## MATERIALS PROVIDED
* start *

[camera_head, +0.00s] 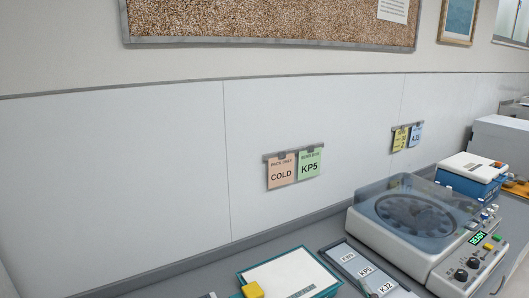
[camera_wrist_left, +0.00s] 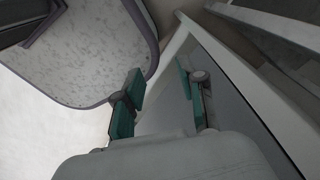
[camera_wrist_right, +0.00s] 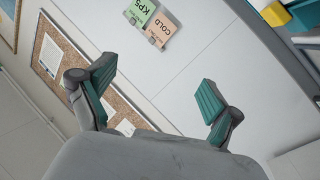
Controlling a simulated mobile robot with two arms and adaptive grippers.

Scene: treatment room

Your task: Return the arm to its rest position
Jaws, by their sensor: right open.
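My right gripper (camera_wrist_right: 156,92) shows in the right wrist view with its two green-padded fingers wide apart and nothing between them. Beyond it are the wall panel and the cards. My left gripper (camera_wrist_left: 160,92) shows in the left wrist view with its fingers apart and nothing between them. Beyond it are a pale panel and a grey-edged, speckled surface. Neither gripper nor arm shows in the head view.
A centrifuge (camera_head: 415,225) with a clear lid reading READY stands on the counter at right. A labelled rack (camera_head: 345,255) and a teal-edged tray (camera_head: 290,275) lie left of it. Cards COLD (camera_head: 281,172) and KP5 (camera_head: 309,164) hang on the wall. A blue-and-white box (camera_head: 470,173) stands behind.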

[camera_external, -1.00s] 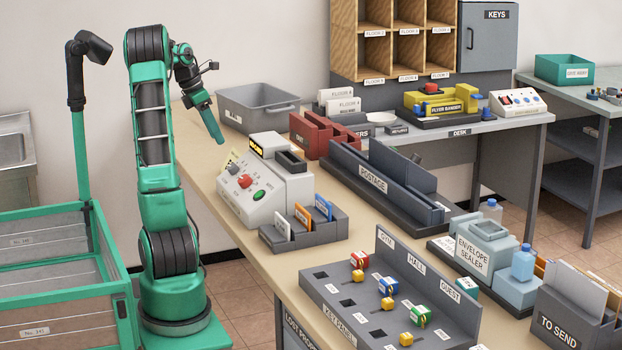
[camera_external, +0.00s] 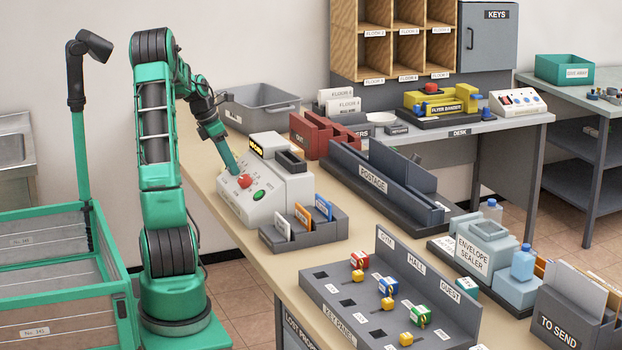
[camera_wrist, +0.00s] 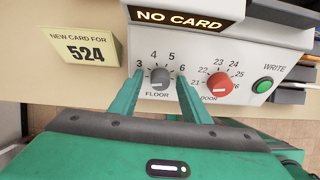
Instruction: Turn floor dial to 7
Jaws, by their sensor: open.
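The grey floor dial (camera_wrist: 159,77) is a round knob on the sloped front of the card writer (camera_external: 290,186), above the word FLOOR. Numbers 3, 4, 5 and 6 show around it; no 7 is visible. My gripper (camera_wrist: 160,80) is open, with one green finger at each side of the knob. I cannot tell whether the fingers touch it. In the external view my gripper (camera_external: 235,172) reaches down to the panel and hides the floor dial. The knob's exact setting is unclear.
A red door dial (camera_wrist: 220,84) sits close to the right finger, with a green WRITE button (camera_wrist: 262,86) further right. A yellow note (camera_wrist: 84,46) reads NEW CARD FOR 524. A grey card rack (camera_external: 304,232) stands in front of the writer; a grey bin (camera_external: 258,104) stands behind.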

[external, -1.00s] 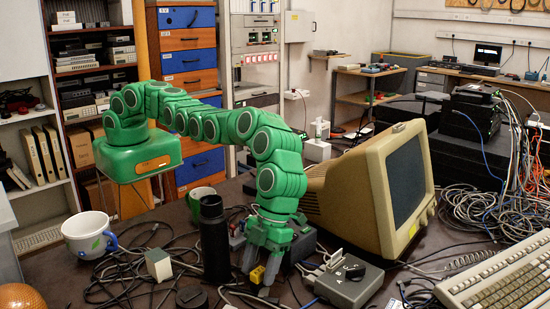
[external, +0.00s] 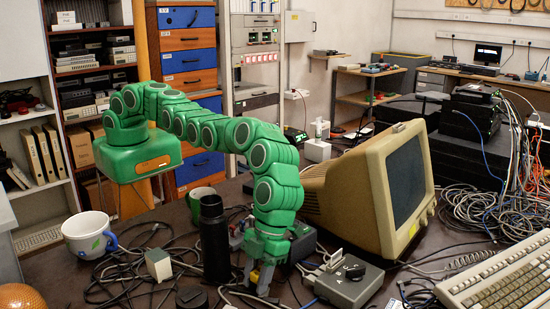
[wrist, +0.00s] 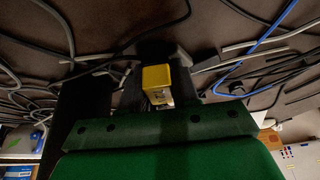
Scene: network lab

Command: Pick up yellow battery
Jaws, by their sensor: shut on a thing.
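The yellow battery (wrist: 157,77) shows in the wrist view as a small yellow block with a metallic lower end. It sits between the fingers of my gripper (wrist: 160,92), which is shut on it. In the external view my gripper (external: 259,281) points down at the cluttered dark table, close to its surface. There the fingers largely hide the battery. I cannot tell whether the battery still touches the table.
A black cylinder (external: 214,243) stands just left of my gripper. A grey switch box (external: 345,285) is to its right, and a beige monitor (external: 360,190) stands behind that. Cables (wrist: 215,60) cover much of the table. A white mug (external: 86,236) stands farther left.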

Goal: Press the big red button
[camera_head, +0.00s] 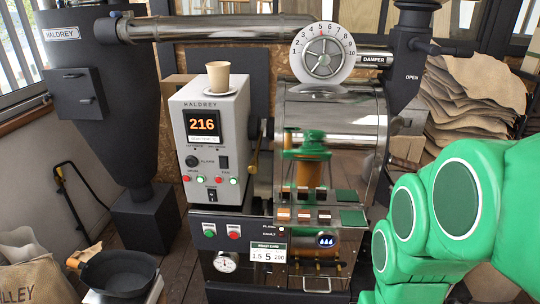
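A red button (234,231) sits on the dark lower front panel of the roaster, in a light square plate. A similar plate with a green button (209,230) is just left of it. Smaller red lights or buttons (187,178) show on the grey control box (213,130) above; I cannot tell their exact kind. My green arm fills the right side, with its big round joints in front of the roaster's right edge. My gripper is out of view. Nothing covers the red button. Green and orange shapes on the shiny drum look like a reflection.
The steel drum (335,110) stands right of the control box, with a small sample tray (320,215) below it. A paper cup (218,76) stands on the box. A black pan (121,274) and a sack (35,281) are at lower left. Sacks (475,100) are piled behind my arm.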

* end *

## WHAT THE TASK REQUIRES
The first line to give again is the one with "[camera_external, -1.00s]", and the last is the one with "[external, -1.00s]". Repeat them and everything between exactly, minus the pictures.

## RESULT FOR THIS EXERCISE
[camera_external, -1.00s] 
[camera_external, +0.00s] 
[camera_wrist, +0.00s] 
Instruction: Turn floor dial to 7
Jaws, by their sensor: open.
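The grey floor dial (camera_wrist: 159,77) is a round knob on the sloped front of the card writer (camera_external: 290,186), above the word FLOOR. Numbers 3, 4, 5 and 6 show around it; no 7 is visible. My gripper (camera_wrist: 160,80) is open, with one green finger at each side of the knob. I cannot tell whether the fingers touch it. In the external view my gripper (camera_external: 235,172) reaches down to the panel and hides the floor dial. The knob's exact setting is unclear.
A red door dial (camera_wrist: 220,84) sits close to the right finger, with a green WRITE button (camera_wrist: 262,86) further right. A yellow note (camera_wrist: 84,46) reads NEW CARD FOR 524. A grey card rack (camera_external: 304,232) stands in front of the writer; a grey bin (camera_external: 258,104) stands behind.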

[external, -1.00s] 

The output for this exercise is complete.